Task goal – Copy out the listing that follows, exactly, without its pictures.

+++++

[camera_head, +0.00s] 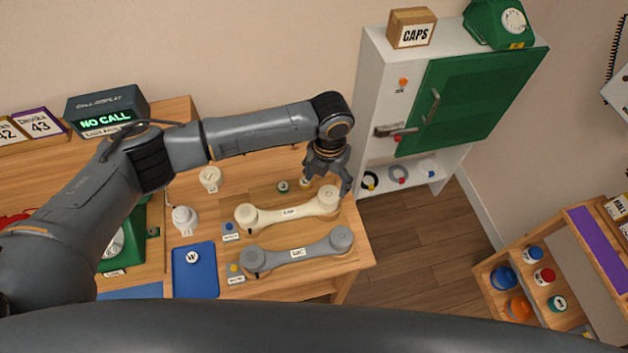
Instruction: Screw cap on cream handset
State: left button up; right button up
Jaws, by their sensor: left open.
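The cream handset (270,215) lies on the wooden table, its long axis running left to right, with a label at its middle and a round part at each end. My left gripper (327,184) is open above the handset's right end, with its fingers pointing down around that end. I cannot tell whether they touch it. Small round caps, one of them dark (283,187), stand behind the handset; another is partly beside the gripper's left finger. A white cap marked W (192,257) lies in the blue tray (195,284). My right gripper is out of view.
A grey handset (318,250) lies in front of the cream one. White pieces (184,220) stand at the left. A white cabinet (376,90) with a green door (465,92) stands at the right, with rings on its low shelf. A rack (500,262) holds coloured caps.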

+++++

Output for this task –
[camera_head, +0.00s] 
Instruction: Screw cap on cream handset
State: left button up; right button up
Jaws, by their sensor: left open.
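The cream handset (270,215) lies on the wooden table, its long axis running left to right, with a label at its middle and a round part at each end. My left gripper (327,184) is open above the handset's right end, with its fingers pointing down around that end. I cannot tell whether they touch it. Small round caps, one of them dark (283,187), stand behind the handset; another is partly beside the gripper's left finger. A white cap marked W (192,257) lies in the blue tray (195,284). My right gripper is out of view.
A grey handset (318,250) lies in front of the cream one. White pieces (184,220) stand at the left. A white cabinet (376,90) with a green door (465,92) stands at the right, with rings on its low shelf. A rack (500,262) holds coloured caps.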

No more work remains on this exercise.